I recently discovered the TV series A Young Doctor’s Notebook on NetFlix and was impressed to see Daniel Radcliffe of Harry Potter fame in a completely new role. Spoiler Alert: He plays a recently graduated doctor sent to the Russian countryside who saws off limbs and saves the anesthetic for himself. I was fascinated with Radcliffe’s transformation, and the fit was perfect. It’s hard to imagine the one-time boy actor as anything but a young wizard, but he clearly has the acting chops to pull off the role.

When a typecast actor enters the scene in a surprising new context, the viewer can’t help being thrown off guard, in a good way. It makes the role much more interesting to watch and adds dimension to the character. When the type-shift works, the casting director is hailed as genius and courageous. As a hiring manager you could be the one making those breakthrough casting decisions.

Typecasting happens because it’s easy. And it’s happening in your talent acquisition every day. Just look at the sentence at the end of your job postings, the one that reads, “Preferably with experience in…” This is where you reveal your desire for candidates who come out of your own industry. It’s the straight-line path. Plug and play. No training required. Finding the perfect fit is like buying a pair of pre-washed jeans.

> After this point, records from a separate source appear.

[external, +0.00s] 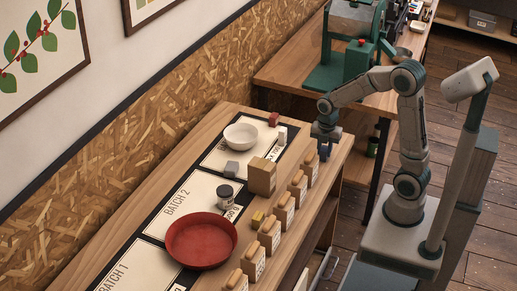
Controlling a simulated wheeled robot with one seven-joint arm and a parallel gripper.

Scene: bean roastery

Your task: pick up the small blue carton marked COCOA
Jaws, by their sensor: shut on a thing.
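The small blue carton (324,152) shows at the right edge of the wooden counter, directly under my gripper. My gripper (325,140) points down and is shut on the carton's top. The gripper hides the upper part of the carton. The COCOA marking is too small to read. I cannot tell whether the carton's bottom touches the counter.
Several paper bags (298,187) line the counter's right side. A larger brown box (262,177), a white bowl (240,137), small red and white boxes, a dark-lidded jar (224,197) and a red tray (201,246) stand left of them. A green machine (325,77) stands behind.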

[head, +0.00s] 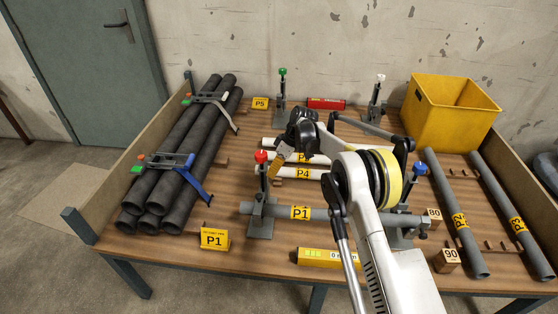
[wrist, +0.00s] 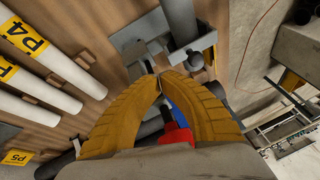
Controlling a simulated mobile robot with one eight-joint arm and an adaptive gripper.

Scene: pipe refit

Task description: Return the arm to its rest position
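My arm reaches over the work table (head: 185,255) from the lower right in the head view. My gripper (head: 275,176) hangs above the table near the red-knobbed clamp stand (head: 261,200), apart from it as far as I can tell. In the wrist view the two yellow fingers of my gripper (wrist: 158,76) arch together and their tips nearly meet, with nothing seen held. The red knob (wrist: 178,136) shows behind the fingers there. Pipe P1 (head: 300,212) lies across the red-knobbed and blue-knobbed stands (head: 408,220). My arm hides part of the P1 pipe's right side.
Dark pipes (head: 187,150) are strapped in a stack at left. White pipes, one labelled P4 (head: 303,173), lie mid-table. Pipes P2 (head: 458,217) and P3 (head: 518,224) lie at right, below a yellow bin (head: 450,115). Green-knobbed (head: 282,98) and white-knobbed stands (head: 376,100) rise at the back.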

While companies are touting the benefits of recruiting for racial and gender diversity, when it comes to industry experience they keep chasing the usual suspects. Hiring from the outside comes with its challenges, but it can also infuse your decision making with fresh ideas to help your company break away from the pack.

Not every candidate can successfully make the transition to a new industry, just as not every actor has the range to morph a boy hero into a dark or tragic figure. Making the shift requires agile confidence and intellectual flexibility. Some actors will forever be pigeonholed. The ambitious ones, though, are always looking for that breakout role.

It’s your job to spot those candidates who have solid skills and the ability to make logical connections between their previous environment and yours. Look for evidence of adaptability. Not just a willingness to learn, but a track record of self development. Then outline a plan for your new hire to acquire a deep understanding of your industry and be sure to immerse them in the company knowledge base.

You can help your new employee make the industry shift by curating a list of reading material and providing access to conferences, coaching, and mentors. Take a few moments to verbalize background information prior to key meetings or project briefings. Encourage the employee to share their experience and insights, then be ready to help connect the dots to the problems at hand. You should also make sure your team understands the value you see in an outside hire so they’re inspired to help you make it a success.

Think about the great performances we’d be missing out on if actors like Daniel Radcliffe, Steve Carell, Tom Hanks, or Robin Williams had never been trusted with a breakout role. By going beyond the obvious and the expected, you can be that genius casting director when making key hiring decisions.